Deuxième rupture, corrélative, au niveau de la hiérarchie Govies/Corporate. On a vu à la même époque le CDS (le prix de l’assurance contre un risque de défaut) plus élevé sur la dette d’Etat portugais que sur Portugal Telecom. Il est vrai qu’en cas défaut, ce dernier a des actifs à liquider.

Nouvelle rupture en août 2011 quand le mètre-étalon de l’économie mondiale est bousculé : Standard and Poor’s dégrade la note américaine de AAA à AA. Beaucoup de Triple A connaitront le même sort.

On assiste bien à une forme de New Deal, une redistribution des cartes au profit de nouveaux acteurs sur une scène désormais mondiale et ouverte. Il n’est plus possible de tricoter sa feuille de route économique en tenant compte de son seul agenda national.
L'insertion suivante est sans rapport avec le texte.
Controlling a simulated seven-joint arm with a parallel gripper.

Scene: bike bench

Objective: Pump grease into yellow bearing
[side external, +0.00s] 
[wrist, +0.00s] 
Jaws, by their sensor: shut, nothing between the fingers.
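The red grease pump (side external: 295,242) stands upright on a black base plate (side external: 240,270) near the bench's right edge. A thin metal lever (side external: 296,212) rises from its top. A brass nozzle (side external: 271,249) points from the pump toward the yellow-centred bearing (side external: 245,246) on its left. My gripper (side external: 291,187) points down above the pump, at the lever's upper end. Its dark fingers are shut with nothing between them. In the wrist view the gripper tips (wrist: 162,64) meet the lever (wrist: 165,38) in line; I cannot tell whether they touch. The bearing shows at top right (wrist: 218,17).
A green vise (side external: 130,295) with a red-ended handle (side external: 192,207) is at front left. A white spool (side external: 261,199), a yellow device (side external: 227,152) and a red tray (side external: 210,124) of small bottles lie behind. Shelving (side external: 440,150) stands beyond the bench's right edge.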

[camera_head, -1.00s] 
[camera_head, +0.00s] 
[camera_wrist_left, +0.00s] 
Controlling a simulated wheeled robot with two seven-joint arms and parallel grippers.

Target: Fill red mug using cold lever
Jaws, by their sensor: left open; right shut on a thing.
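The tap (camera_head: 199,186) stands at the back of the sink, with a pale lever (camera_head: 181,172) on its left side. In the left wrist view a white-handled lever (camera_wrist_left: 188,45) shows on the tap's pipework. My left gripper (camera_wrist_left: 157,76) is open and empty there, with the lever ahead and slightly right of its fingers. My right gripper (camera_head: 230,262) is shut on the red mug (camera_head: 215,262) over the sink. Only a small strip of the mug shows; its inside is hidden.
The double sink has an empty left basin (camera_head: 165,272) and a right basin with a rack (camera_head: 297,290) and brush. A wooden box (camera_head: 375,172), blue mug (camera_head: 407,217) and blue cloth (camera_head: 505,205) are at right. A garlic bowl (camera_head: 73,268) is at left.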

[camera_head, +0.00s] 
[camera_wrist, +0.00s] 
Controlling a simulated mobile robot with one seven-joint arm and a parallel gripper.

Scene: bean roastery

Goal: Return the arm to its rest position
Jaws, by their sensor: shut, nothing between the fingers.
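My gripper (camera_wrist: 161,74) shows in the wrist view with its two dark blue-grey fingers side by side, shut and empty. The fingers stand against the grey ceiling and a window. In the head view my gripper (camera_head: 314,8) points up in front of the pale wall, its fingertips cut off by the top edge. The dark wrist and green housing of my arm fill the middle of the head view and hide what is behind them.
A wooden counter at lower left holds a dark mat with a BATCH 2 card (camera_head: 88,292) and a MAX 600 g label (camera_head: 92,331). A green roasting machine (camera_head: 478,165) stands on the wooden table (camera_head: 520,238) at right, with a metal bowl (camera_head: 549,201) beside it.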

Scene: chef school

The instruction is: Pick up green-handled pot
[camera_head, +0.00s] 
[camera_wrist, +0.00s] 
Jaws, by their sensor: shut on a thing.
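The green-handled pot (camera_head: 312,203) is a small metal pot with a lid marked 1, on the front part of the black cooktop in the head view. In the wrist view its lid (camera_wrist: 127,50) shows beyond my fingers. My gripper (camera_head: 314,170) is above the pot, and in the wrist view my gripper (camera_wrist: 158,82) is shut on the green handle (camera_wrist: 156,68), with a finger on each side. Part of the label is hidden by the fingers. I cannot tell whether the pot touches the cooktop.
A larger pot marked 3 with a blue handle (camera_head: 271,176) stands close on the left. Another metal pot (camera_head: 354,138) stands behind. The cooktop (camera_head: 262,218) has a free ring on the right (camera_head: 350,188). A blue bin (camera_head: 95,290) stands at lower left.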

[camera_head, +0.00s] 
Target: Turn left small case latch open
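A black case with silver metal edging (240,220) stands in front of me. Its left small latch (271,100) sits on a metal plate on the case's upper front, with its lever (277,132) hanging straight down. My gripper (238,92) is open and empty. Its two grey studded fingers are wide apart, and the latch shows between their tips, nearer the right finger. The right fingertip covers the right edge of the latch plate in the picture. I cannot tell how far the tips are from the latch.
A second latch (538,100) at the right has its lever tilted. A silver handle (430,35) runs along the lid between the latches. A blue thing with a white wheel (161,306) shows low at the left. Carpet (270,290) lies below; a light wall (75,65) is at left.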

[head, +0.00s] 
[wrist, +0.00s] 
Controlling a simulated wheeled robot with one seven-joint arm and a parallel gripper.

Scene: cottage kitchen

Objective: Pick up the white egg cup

Parallèlement, avec la crise de 2008, et ses répercussions en Europe, implose l’idée de « l’Etat qui peut tout ». C’est la fin de l’Etat-Providence, de la corne d’abondance.

C’est dans ce contexte de remise en question des grandes croyances que s’opère la déconnexion entre la doxa « des élites » et la conviction de plus en plus d’électeurs.

Peut-être que le Parlement britannique refusera d’avaliser le referendum, peut-être que le successeur de Cameron tardera à demander l’activation de l’article 50, peut-être qu’un nouveau referendum fournira un résultat différent… Qu’importe ! Le Brexit a eu lieu, d’autres suivront.